The New Change Agents
Photo Credit: Jeff Riedel
CAUSE: Addressing street harassment
AUDIENCE: 54,158-plus people watched her video about harassment on YouTube
IMPACT: Galvanized an online conversation about women's rights
Backstory: During her 20s, Tufts University film graduate Nuala Cabral lived in several different cities and had a similar disturbing experience in each; she'd get bombarded with sexual comments from men when she walked down the street alone. Cabral says she felt powerless. "In a matter of seconds, you had to think, Am I in danger? Is anyone else around?"
Action plan: In 2009 she produced Walking Home, a short film about street harassment. The four-minute black-and-white video features women walking down a sidewalk as a faceless voice catcalls and taunts each one. A female narrator fires retorts such as "Sexy is not my name." Cabral uploaded the clip to YouTube and Vimeo, and posted it on Facebook.

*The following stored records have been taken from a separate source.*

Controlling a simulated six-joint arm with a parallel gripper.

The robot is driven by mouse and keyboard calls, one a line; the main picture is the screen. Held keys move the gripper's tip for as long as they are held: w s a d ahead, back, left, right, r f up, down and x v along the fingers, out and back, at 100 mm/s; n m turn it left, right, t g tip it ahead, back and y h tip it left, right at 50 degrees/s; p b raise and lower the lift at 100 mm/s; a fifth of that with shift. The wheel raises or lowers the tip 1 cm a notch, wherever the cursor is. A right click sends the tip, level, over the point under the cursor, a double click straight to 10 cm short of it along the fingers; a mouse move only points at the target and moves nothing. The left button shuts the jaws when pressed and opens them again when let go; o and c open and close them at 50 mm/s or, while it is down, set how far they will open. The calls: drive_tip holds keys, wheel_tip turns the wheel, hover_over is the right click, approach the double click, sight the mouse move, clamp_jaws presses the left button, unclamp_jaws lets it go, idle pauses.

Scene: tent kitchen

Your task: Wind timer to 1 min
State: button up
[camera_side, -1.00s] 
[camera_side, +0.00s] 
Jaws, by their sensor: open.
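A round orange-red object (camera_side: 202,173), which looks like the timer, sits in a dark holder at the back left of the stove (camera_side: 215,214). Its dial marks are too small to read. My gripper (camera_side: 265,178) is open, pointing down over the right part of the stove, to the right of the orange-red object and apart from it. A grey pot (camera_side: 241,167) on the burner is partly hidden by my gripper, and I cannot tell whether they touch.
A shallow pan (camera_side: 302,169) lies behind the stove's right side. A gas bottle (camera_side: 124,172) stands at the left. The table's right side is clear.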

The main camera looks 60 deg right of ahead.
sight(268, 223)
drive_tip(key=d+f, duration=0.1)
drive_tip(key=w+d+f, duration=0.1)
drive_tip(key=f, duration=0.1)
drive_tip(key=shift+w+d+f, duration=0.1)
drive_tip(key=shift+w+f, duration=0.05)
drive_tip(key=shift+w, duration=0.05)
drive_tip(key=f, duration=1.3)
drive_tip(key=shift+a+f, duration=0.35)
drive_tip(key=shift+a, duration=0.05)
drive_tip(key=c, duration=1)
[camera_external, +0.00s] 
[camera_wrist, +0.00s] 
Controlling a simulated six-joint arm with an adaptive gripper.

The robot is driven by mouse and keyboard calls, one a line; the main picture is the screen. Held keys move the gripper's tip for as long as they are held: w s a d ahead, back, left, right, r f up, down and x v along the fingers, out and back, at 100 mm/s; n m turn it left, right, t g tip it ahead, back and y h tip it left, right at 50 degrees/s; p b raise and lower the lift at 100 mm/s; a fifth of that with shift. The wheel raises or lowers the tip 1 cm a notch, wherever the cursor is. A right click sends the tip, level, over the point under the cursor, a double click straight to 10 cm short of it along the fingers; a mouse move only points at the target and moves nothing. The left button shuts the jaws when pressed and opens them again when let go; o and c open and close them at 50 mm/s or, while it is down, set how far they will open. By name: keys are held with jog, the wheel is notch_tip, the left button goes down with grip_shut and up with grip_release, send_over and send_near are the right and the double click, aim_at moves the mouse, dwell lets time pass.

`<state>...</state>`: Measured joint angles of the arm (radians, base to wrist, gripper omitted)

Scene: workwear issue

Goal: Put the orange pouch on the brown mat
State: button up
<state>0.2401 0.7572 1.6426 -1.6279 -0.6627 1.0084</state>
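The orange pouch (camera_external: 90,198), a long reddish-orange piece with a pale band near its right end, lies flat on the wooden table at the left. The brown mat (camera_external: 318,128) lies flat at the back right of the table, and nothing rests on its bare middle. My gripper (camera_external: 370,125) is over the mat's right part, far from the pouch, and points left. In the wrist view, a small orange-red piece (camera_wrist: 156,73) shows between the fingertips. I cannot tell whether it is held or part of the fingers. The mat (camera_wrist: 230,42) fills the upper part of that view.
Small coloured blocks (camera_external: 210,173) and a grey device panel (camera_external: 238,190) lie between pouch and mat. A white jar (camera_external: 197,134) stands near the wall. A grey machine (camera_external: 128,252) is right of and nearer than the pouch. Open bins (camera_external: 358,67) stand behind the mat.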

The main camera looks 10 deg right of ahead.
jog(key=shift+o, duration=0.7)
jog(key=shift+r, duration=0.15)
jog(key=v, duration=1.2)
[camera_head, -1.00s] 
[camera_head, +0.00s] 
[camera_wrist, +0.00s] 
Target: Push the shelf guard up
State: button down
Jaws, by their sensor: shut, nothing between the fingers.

Results: Within a few months, anti-street-harassment activists began sharing the video on their online networks--it's since been viewed more than 54,000 times. In 2011, Walking Home won the Speaking Out Award at the nonprofit Media That Matters Film Festival. And schools and community centers have hosted screenings of the film with discussions moderated by Cabral, who works full-time as manager of communications and media productions at the University Community Collaborative of Philadelphia, a youth leadership nonprofit at Temple University. "I'm trying to make street harassment taboo," she says.
Today: Cabral is a cofounder of FAAN (Fostering Activism and Alternatives Now) Mail, a media literacy and activism project focused on changing the way women of color are portrayed in the media.